I write this as Ben Brode, the Game Director for Hearthstone, ramps up on the second year of both Standard and Wild formats. I’m assuming if you’re still reading this you are not only familiar with this game but are so knee deep in the community that you have already heard and read everything to death. There’s far more raw reactions, impressions, opinions, suggestions, criticisms and drama than people to deal with it, but it seems really preposterous to me that after all of the live Q&A’s, all the replies on Twitter, and the BlizzCon panels STILL the only real changes or announcements we get are:

  • 3 expansions a year, far too spaced out, and always at the same time. They wildly vary in size and quality, and instead of making the meta fresh it just dumps the old one and replaces it with a new one, in bulk, and that becomes very stale very quickly, because people are very good at recognizing powerful decks and thus netdecking ensues after weeks.
  • Balance changes are far too rare, are often predictable and a tad too conservative, and take too long to enact. They are always nerfs and never buffs. Most cards are not touched, and never will be. Therefore, most cards will never be played or crafted.
  • Traditional ranked mode, specifically the Standard format and sets, is the only mode that matters. Nothing else is supported to the same degree, outside of talk about Arena additions , and none of these other great modes are ever made into tenants of the precious eSports schedule.
  • No tournament mode. Ever. Only Heroic Tavern Brawl. Give Blizzard your 1000 gold please. The amazing Adventures are no longer going to be around. Please clap.
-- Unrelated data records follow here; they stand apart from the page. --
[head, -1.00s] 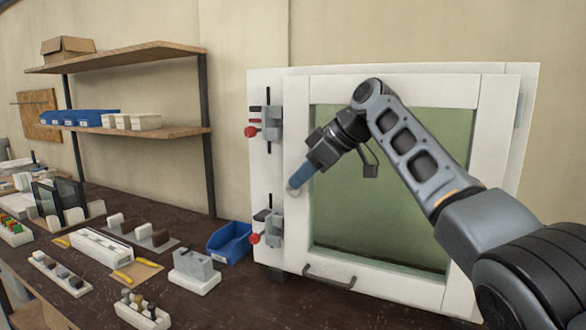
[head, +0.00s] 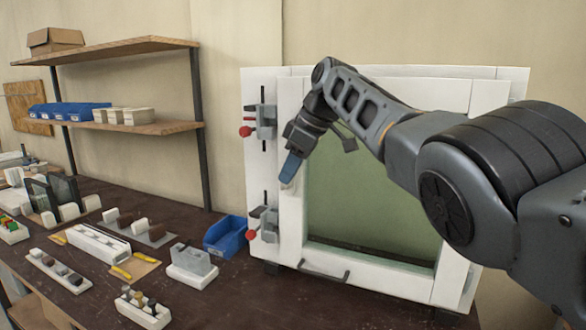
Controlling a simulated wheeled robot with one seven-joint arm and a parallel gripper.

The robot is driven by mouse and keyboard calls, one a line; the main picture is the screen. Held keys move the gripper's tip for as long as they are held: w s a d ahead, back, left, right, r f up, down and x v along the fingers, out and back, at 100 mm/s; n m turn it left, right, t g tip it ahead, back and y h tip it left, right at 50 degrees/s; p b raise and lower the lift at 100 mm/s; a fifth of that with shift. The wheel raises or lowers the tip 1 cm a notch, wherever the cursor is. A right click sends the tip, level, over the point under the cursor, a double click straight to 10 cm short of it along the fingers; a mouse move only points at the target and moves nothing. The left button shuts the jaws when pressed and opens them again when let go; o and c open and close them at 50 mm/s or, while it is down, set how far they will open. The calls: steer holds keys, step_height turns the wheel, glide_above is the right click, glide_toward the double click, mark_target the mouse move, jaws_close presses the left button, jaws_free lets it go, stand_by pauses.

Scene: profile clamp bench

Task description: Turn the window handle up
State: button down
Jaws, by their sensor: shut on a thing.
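The white window (head: 291,235) stands upright on the bench, with a green pane (head: 375,205) in its sash. My gripper (head: 290,172) is at the left stile of the sash, about halfway up. It is shut on the window handle, which its blue fingers almost wholly hide. Only a small pale part shows just below the fingertips. The fingers point down and slightly left, close to upright. The handle's exact angle cannot be told behind them.
Two clamps with red knobs, an upper (head: 265,121) and a lower (head: 266,222), hold the frame's left side. A dark bar pull (head: 324,273) is at the bottom. A blue bin (head: 227,237) and several small parts cover the bench leftward. My arm crosses the pane's upper right.

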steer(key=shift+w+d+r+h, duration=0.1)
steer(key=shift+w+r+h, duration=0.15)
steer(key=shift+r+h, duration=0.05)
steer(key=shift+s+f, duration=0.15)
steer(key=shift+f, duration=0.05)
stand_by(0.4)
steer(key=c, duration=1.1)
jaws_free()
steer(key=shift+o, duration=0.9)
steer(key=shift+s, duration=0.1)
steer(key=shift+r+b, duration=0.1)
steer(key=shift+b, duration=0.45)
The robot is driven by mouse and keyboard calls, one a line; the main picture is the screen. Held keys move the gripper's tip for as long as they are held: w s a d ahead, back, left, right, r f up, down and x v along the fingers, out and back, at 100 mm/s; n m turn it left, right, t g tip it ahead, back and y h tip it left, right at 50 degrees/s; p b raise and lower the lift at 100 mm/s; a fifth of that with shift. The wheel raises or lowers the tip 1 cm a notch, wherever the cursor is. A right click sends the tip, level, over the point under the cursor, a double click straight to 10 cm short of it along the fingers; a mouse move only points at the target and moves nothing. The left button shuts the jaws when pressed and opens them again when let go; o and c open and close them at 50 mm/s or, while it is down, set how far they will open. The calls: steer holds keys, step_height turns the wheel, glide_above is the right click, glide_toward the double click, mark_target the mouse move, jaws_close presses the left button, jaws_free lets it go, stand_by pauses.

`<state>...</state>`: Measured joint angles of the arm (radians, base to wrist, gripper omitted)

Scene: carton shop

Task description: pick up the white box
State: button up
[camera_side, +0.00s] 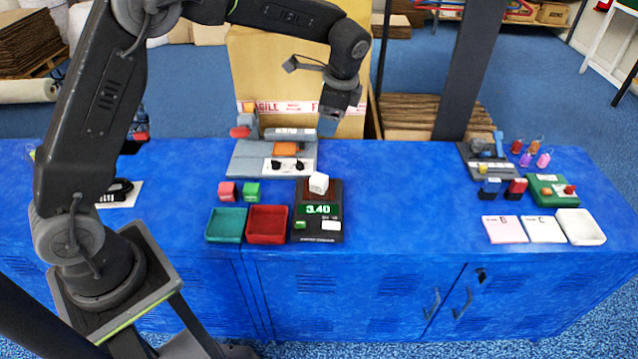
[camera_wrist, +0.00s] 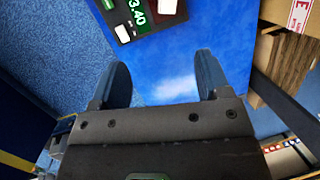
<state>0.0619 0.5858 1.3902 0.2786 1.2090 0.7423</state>
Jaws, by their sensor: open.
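The white box (camera_side: 318,183) is a small cube on the dark pan of a black scale (camera_side: 330,235), whose green display reads 3.40. In the wrist view the scale (camera_wrist: 122,32) shows at the top edge, and a small pale block (camera_wrist: 167,6), seemingly the white box, is cut off by the frame edge. My gripper (camera_side: 327,127) hangs above the back of the blue bench, behind and higher than the box. In the wrist view my gripper (camera_wrist: 163,80) has its two fingers wide apart with only blue bench top between them.
A teal tray (camera_side: 226,240) and a red tray (camera_side: 267,240) sit left of the scale, with red (camera_side: 227,191) and green (camera_side: 251,191) blocks behind them. A grey stand (camera_side: 250,163) is behind these. A large carton (camera_side: 285,65) stands behind the bench.

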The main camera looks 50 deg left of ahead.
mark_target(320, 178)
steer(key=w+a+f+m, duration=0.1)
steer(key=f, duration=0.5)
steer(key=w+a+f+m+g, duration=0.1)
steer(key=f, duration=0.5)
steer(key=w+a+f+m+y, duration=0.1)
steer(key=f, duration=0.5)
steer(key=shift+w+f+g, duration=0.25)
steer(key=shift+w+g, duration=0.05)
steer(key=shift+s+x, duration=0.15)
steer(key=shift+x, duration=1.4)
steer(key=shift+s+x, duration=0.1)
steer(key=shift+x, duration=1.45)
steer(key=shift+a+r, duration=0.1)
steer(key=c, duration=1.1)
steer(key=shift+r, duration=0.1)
The Hearthstone client, the UI/UX, the storytelling, the incentives and rewards, lack of leaderboards, and lack of auto-squelch will never be on the table. Games like League of Legends can transcend into being the ultimate (electronic) sport by being able to swiftly and deftly change everything on the fly, and they are never afraid to consider or enact sweeping changes. They’ve completely remade their game and are never satisfied. Valve takes a similar approach to DOTA 2. They’re better games because of it, and will give the people what they want because they risk losing their base.

Hearthstone wants to make everyone happy and does little to show for it. Why risk it? A staggering percentage of the userbase don’t get past rank 20, they don’t get every expansion, they aren’t the whales, and they probably play on their phones to pass the time. They don’t netdeck, they don’t go to message boards, they don’t watch Twitch, they don’t care. And those people are great! Nothing wrong with that! But you can’t cater to the ‘new player experience’ without really going to bat for keeping it Free To Play, and reducing the need to purchase packs to get good decks is important.

That hasn’t happened.

Okay, fine, so why not cater to the Hearthstoners, the ones clambering for smarter decisions, faster response time, better and more frequent balance patches, less RNG cards, more archetypes, a new approach to the Classic and Standard sets going forward, achievements, a focus on Wild collections and more out-of-the-box thinking for the eSports calendar, in-game deck lists and trackers, opening up the path for first or third party APIs, an end to power creep, and

If League of Legends can add a training mode after so many requests, surely Hearthstone can add a new hero character from a later WoW expansion. The line of communication between fans and creators need to be a two way street, not a one way pipeline of sewage. The cards coming out need to be better, the design has to be better, the competition has to be better, the turnaround has to be faster, and the eSports has to be better. I can’t watch Reno decks vs. Pirate decks for much longer.


The recent string of Developer Insights and the plans for the ‘Year of the Mammoth’ is a good start. You can talk all you want about “figuring things out for the future” but until things start changing for the better, you either burn people out, bore them to death, or give way to other games eating up time and money. The numbers shoot up after every expansion release, but you can’t prop up the entirety of 2017 with only three spikes. There’s too much downtime and too much chatter inbetween. The first two months were dead, and the adjustments to Spirit Claws and Small Time Buccaneer came way too late. Spend less time evaluating and considering and more time fixing and improving. I know I’m an impatient New Yorker, and a newborn pretentious game designer, but just as a fan, it’s a little disheartening to see such a legendary studio stagger behind its contemporaries.

And look, I get it: I know they’re trying, and I’m being overly harsh. Be that devil’s advocate or just me being an asshole, but I do not want this game to be left behind or fail or get to a point where I have to just check in on the game during each expansion. I really loved the Adventures they did, and now that’s gone. I loved Sylvanas Windrunner and Ragnaros the Firelord and now they’re gone. My favorite deck ever was Handlock and that is dead, never coming back because they killed Molten Giant to a ridiculous 25 mana, so it’ll never see play ever. Thanks.

It’s fine to eliminate these things for the sake of refreshing Hearthstone, but at a certain point, I have to call bullshit when there isn’t much filling in to replace these things. And I really dislike how long and slow the waiting is between content releases and balance patches to address stale, overpowered cards and meta decks. It’s literally the only thing the game has going for it, so why do less when you can do more?

A digital card game has every advantage over a paper one. Every. There is infinite room for ideas and combinations and the experimentation and inspiration has just not been there. Magic might be limited in almost every regard, and has never made a good video game version, but their card design is heads and shoulders better than what Team 5 cranks out (remember the Inspire mechanic?). And when your community continuously proves it can make better cards than you, more interesting, innovative cards with new mechanics and don’t rely on old trends, how can I not think there’s room for improvement at Team 5?